To compile the resulting HTML to CHM, another tool was written, called compilelatexchm, which also relies on FCL-XML for the TOC scanning. The CHM is searchable, but does not yet have an index. (I don't know a suitable algoritm to come up with the keywords)

A batch file that automates these steps is added to the fpcdocs repository (fixdocs.sh), but is not idiot proof yet. If you have troubles, ask me (Marco/oliebol) on IRC.

Plastex

A week after I did the above fixing of tex4ht output, Andrew Haines came with a patch that supported using PlasTeX as tex2chm converter. I don't entirely like the output (chapter and paragraph numbers drop off, which makes it harder to correspond over documentation, and the template is a bit playful), but I haven't looked into customizing it at all, so maybe something can be done there. I haven't tested the generated CHMs with the textmode IDE yet too.

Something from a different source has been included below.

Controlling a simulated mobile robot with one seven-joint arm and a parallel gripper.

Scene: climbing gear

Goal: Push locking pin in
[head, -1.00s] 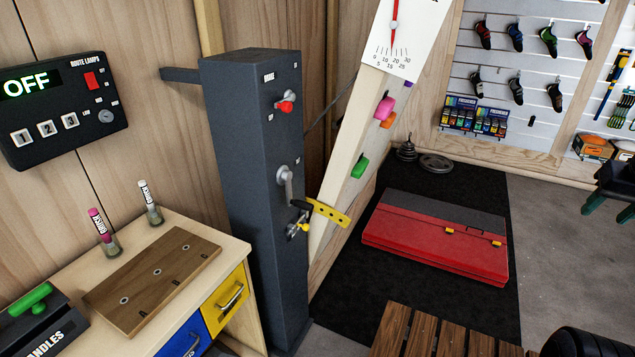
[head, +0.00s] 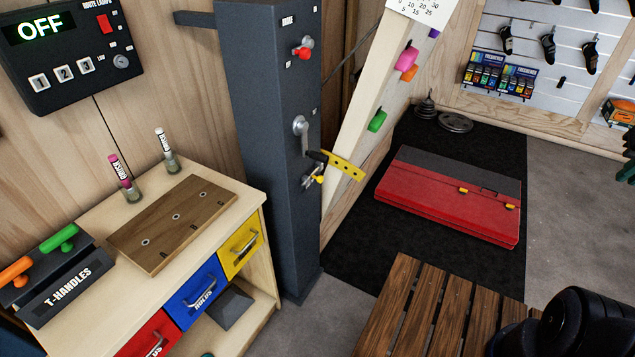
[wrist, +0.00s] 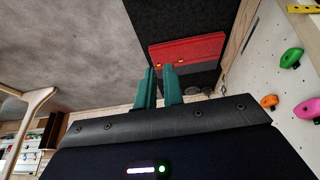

One can select PlasTeX by passing USEPLASTEX=1 to the make process.

chmcmd understood options

While the chmcmd program responds to e.g. --help by outputting the command-line options it understands, it doesn't report what options are acceptable in the .hhp file. Refer to the OptionKeys constant in fpcsrc/packages/chm/src/chmfilewriter.pas, and documentation available at e.g. [1].

For anybody determined to "roll their own", an absolutely minimal .hhp file reads something like

[OPTIONS]
Compiled file=test.chm
Contents file=./Default.hhc
[FILES]
./Borg-UI_MainForm_HelpButton.html
./Borg-UM_MainForm_HelpButton.html

with the TOC file being

 <html><head></head><body><object type="text/site properties"></object><ul>
 <li><object type="text/sitemap">
   <param name="Name" value="Borg-UI_MainForm_HelpButton">
   <param name="Local" value="Borg-UI_MainForm_HelpButton.html">
   </object>
 <li><object type="text/sitemap">
   <param name="Name" value="Borg-UM_MainForm_HelpButton">
   <param name="Local" value="Borg-UM_MainForm_HelpButton.html">
   </object>
 </ul></body></html>

Troubleshooting

Trouble viewing in Vista

The chm file could be marked as blocked. To unblock, use the chmls tool (included in $(fpcdir)\packages\chm\src\):

chmls unblockchm yourfile.chm

Alternative ways and background

Have a look at this link. We still must find something that make the installer do this automatically.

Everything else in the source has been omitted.